* [RAW DATA]:
--

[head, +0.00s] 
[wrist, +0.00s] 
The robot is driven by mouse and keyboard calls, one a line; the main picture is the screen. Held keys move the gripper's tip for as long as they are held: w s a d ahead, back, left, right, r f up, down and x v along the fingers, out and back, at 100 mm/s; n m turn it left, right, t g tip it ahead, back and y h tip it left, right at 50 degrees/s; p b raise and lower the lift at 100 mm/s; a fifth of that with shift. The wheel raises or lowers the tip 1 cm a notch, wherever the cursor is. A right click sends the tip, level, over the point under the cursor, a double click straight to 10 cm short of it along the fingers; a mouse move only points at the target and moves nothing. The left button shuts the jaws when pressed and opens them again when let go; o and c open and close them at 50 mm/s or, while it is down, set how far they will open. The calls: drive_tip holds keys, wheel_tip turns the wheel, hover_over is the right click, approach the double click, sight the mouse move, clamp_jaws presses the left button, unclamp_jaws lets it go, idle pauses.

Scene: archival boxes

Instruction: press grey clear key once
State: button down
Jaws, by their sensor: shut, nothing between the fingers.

--

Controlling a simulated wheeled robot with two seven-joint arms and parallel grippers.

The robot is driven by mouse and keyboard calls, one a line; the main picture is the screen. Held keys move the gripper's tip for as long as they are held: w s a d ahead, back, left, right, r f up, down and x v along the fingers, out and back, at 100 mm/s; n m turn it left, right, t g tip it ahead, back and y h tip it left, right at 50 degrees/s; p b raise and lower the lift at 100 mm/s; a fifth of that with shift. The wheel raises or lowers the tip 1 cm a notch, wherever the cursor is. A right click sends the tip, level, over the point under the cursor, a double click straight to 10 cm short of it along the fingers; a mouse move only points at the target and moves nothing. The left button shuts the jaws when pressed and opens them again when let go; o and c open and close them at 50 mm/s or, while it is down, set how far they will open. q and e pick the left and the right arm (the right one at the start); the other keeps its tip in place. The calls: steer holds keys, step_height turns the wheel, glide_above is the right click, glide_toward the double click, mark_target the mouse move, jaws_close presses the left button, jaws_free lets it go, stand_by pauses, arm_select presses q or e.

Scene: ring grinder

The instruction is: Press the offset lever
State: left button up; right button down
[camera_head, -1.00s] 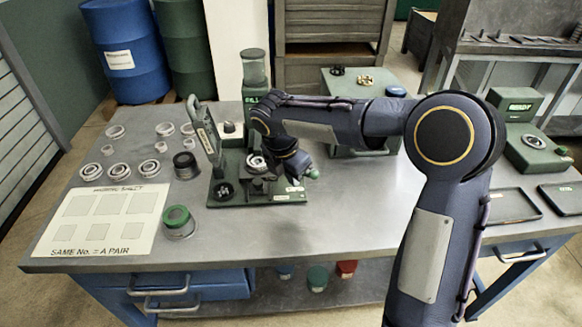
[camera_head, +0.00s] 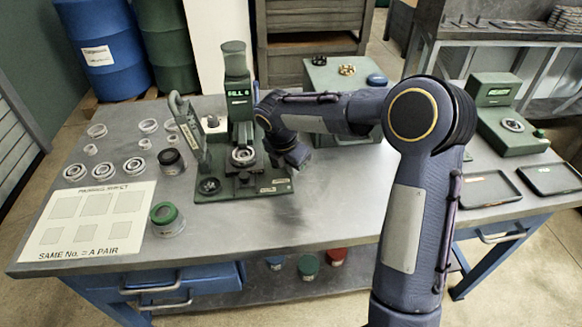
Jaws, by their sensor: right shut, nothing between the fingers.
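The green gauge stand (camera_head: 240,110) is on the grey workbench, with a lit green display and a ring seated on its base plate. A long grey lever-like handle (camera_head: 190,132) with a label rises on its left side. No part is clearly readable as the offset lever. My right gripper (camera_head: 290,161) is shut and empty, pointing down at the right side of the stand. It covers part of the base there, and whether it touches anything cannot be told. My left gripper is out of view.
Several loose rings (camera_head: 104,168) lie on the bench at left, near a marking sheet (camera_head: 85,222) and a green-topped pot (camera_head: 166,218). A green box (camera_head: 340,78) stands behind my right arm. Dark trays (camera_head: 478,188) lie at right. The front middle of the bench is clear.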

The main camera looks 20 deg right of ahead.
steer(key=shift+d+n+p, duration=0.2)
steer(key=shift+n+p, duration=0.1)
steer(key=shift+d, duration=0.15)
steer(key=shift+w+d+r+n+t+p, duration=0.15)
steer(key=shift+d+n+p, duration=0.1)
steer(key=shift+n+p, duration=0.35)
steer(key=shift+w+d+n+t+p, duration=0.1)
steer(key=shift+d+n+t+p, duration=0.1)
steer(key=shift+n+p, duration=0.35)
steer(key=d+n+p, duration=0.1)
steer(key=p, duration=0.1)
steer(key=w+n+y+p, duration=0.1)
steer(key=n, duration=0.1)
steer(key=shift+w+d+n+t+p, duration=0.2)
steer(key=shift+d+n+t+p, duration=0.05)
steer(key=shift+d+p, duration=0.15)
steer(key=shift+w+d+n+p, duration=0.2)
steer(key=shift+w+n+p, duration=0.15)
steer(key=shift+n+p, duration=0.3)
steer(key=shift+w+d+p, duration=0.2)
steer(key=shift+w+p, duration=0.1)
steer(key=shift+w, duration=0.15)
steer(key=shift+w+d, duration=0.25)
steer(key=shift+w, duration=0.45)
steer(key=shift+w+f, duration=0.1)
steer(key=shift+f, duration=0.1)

--

* [INSTRUCTION]: In the listing above, find the line containing "[head, +0.00s]" and the line containing "Jaws, by their sensor: shut, nothing", then repeat those two lines and everything between them exactly.

* [TASK RESPONSE]:
[head, +0.00s] 
[wrist, +0.00s] 
The robot is driven by mouse and keyboard calls, one a line; the main picture is the screen. Held keys move the gripper's tip for as long as they are held: w s a d ahead, back, left, right, r f up, down and x v along the fingers, out and back, at 100 mm/s; n m turn it left, right, t g tip it ahead, back and y h tip it left, right at 50 degrees/s; p b raise and lower the lift at 100 mm/s; a fifth of that with shift. The wheel raises or lowers the tip 1 cm a notch, wherever the cursor is. A right click sends the tip, level, over the point under the cursor, a double click straight to 10 cm short of it along the fingers; a mouse move only points at the target and moves nothing. The left button shuts the jaws when pressed and opens them again when let go; o and c open and close them at 50 mm/s or, while it is down, set how far they will open. The calls: drive_tip holds keys, wheel_tip turns the wheel, hover_over is the right click, approach the double click, sight the mouse move, clamp_jaws presses the left button, unclamp_jaws lets it go, idle pauses.

Scene: archival boxes

Instruction: press grey clear key once
State: button down
Jaws, by their sensor: shut, nothing between the fingers.

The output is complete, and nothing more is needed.